Another perspective:

When using CLI tools, one is either using them interactively, or in a script. In an interactive setting, tab completion already exists. In a script setting, it's good practice to be as verbose as possible: use long parameter names instead of short, to aid readability, greppability, maintenance, onboarding, etc. So in the first case this feature is unneeded, and in the second case it's a hindrance.

SolitudeSF commented 2 years ago

i like prefix completion, but there should be compile switches for all these features, just for the quantifiable stuff, like runtime impact and binary size.

c-blake commented 2 years ago

The default prefix matching is not going to change because other users besides you have had this feature for years. While we can maybe add a way for you to block the behavior in all your own CLauthored cligen programs, it will probably never be the out-of-the-box default. I say this only because your very strident tone suggests anything short of perfection might be a deal breaker for you. However, I am not going to maybe inconvenience dozens of other users because you don't like a default. (And that may apply to perhaps many things). But I tend to be accommodating with non-disruptive new features -- when asked nicely.

I (at least) do not have tab completion for subcommands, or long options within subcommands. Further it is fundamentally easier to provide this at a matching level than completion systems which have to be either specifically programmed per command or to parse help outputs which people also want to vary and the completion systems themselves vary with shells (Bash, Zsh, Fish, etc.). The value may not be enough compared to how you personally evaluate the risks, but it is also not miniscule. I assume you are not volunteering to update everyone's completion systems for every shell anytime anyone adds an option, right?

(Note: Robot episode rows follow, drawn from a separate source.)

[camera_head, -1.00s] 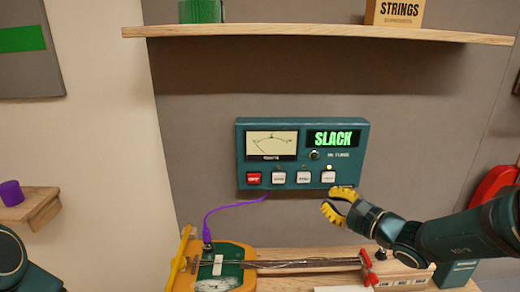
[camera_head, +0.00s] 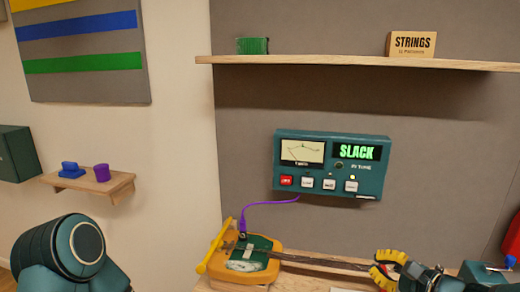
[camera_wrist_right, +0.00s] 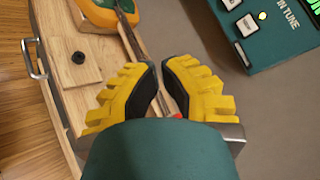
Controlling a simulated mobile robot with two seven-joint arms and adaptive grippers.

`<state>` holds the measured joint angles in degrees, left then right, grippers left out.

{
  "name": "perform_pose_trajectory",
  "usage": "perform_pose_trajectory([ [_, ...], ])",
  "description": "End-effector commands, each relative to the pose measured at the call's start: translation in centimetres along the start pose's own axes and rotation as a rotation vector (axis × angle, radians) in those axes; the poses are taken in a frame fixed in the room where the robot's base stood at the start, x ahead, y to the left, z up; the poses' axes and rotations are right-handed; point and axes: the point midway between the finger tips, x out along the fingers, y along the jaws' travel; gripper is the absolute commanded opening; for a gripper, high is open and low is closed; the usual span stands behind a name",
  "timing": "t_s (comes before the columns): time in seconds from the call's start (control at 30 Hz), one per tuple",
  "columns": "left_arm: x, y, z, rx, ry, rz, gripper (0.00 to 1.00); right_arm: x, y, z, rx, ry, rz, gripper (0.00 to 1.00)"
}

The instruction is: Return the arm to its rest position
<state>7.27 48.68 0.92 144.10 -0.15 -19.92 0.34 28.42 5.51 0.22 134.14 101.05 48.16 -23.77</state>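My right gripper (camera_head: 374,267) is low at the right of the head view, in front of the workbench and below the tuner panel (camera_head: 330,163). Its yellow fingers also fill the middle of the right wrist view (camera_wrist_right: 160,72). The fingertips are close together with nothing held between them. It is clear of the panel, which reads "SLACK" and has one lit lamp above the rightmost button. Part of my left arm (camera_head: 72,250) shows at the lower left; its gripper is out of view.
An orange and green stringed instrument (camera_head: 265,246) lies on the bench (camera_wrist_right: 88,60), its neck running towards the right gripper. A purple cable joins it to the panel. A wall shelf (camera_head: 330,62) is above. A small side shelf (camera_head: 120,186) holds blue and purple items.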

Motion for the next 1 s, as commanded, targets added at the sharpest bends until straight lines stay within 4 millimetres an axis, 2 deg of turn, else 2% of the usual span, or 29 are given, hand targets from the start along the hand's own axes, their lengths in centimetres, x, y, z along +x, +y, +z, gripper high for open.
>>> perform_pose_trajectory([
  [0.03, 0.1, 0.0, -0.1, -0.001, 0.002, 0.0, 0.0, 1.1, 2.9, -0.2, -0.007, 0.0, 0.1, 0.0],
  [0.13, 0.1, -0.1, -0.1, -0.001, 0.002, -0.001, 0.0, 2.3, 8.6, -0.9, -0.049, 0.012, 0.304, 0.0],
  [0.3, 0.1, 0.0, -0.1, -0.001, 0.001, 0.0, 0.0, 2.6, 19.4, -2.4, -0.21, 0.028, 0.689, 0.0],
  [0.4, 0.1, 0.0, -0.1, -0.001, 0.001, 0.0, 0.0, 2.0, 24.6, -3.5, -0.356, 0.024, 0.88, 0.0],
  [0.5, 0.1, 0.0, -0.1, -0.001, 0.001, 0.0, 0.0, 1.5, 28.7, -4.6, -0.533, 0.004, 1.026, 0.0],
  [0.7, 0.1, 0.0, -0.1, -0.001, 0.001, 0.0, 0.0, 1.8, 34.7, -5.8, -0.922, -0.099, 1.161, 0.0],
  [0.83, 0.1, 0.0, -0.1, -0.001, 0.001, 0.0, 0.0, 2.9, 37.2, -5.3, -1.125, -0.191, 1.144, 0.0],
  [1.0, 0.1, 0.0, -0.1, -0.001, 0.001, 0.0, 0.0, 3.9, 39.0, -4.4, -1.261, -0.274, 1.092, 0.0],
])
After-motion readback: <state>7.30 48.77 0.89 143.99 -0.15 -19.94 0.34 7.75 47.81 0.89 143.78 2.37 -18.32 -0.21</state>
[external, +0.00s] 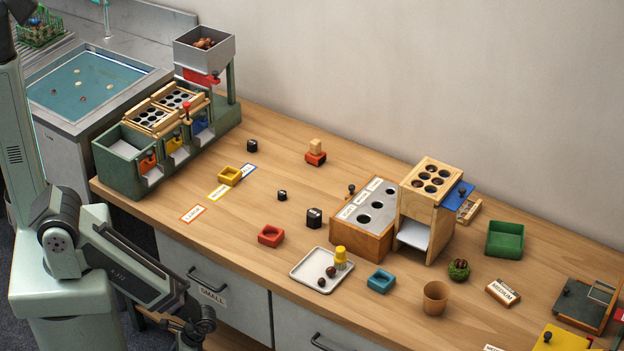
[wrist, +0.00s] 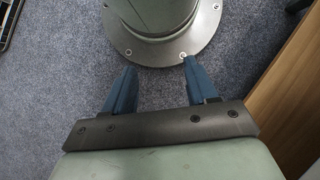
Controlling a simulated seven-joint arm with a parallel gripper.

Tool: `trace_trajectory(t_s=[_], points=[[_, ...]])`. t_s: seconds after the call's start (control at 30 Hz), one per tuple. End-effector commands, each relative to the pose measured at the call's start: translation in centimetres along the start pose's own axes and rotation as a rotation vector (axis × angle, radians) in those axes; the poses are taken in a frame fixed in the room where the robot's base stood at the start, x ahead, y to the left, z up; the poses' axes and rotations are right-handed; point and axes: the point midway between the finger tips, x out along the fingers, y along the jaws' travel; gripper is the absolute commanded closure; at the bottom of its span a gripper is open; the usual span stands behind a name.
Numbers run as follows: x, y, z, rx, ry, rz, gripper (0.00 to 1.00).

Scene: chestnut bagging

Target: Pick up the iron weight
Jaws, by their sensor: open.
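Three dark, block-like pieces that look like iron weights stand on the wooden table in the external view. The largest weight (external: 314,218) is near the middle, left of the wooden box with round holes. A small weight (external: 282,195) is up and left of it. Another weight (external: 252,146) is farther back, near the green sorter. Which one is meant I cannot tell. My gripper (wrist: 157,72) shows in the wrist view with its two blue fingers apart and nothing between them. It points down at the floor beside my base, away from the weights.
A white tray (external: 305,283) with a yellow piece and brown balls lies at the front. Drawers are below the table edge.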

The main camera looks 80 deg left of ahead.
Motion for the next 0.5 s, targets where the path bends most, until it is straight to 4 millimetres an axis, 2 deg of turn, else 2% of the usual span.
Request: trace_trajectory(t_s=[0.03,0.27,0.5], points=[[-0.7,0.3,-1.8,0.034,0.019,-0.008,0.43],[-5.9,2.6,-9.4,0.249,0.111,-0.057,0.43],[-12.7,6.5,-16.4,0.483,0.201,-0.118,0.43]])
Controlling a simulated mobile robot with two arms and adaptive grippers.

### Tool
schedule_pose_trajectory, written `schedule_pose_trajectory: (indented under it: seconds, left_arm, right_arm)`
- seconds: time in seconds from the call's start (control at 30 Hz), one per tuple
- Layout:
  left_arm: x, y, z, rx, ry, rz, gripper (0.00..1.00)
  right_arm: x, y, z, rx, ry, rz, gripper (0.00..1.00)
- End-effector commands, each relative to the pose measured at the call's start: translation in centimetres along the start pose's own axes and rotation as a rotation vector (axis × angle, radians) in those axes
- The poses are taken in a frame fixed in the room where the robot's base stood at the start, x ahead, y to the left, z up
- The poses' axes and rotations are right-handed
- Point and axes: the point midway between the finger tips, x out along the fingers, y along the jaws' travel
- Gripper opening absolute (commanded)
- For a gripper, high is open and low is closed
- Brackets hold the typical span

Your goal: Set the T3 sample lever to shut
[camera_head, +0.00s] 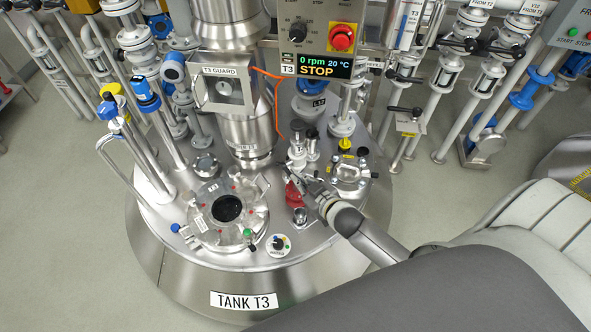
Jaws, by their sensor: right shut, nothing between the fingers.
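The top of tank T3 (160,235) fills the middle of the view, with its label on the front. A red part (293,195) stands on the tank top, right of the open round hatch (227,208). It may be the sample lever, but I cannot read a label on it, and its setting is unclear. My right gripper (289,172) reaches in from the lower right and is shut and empty, close above the red part. I cannot tell whether they touch. My left gripper is not in view.
A control box with a red stop button (342,37) and a display reading STOP (317,67) hangs above. The T3 guard (222,84), an orange cable (277,105) and upright pipes (140,160) crowd the back. A small dial (278,244) sits near the front rim.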

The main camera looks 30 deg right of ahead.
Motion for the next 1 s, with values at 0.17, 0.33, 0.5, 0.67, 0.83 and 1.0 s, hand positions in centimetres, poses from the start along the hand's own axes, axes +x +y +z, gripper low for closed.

Risk-wise there is an "ability to anticipate dynamics" aspect. Personally, I don't change sets of options very often at all. Heck, personally I don't write many commands with "dangerous" options at all. So, risk tracks CLauthor context - a lot - as well as CLusage. I don't think of R as even a platform people write CLI tools in. Python is more so a CLauthor platform, and I believe it also has this feature.

The "did you mean" feature also exists already, and yeah, my view for how to add this should retain that. Unlike many toolkits, cligen commands come with (by default) a --help-syntax. Don't know what to say about user impatience with docs or general impatience about everything.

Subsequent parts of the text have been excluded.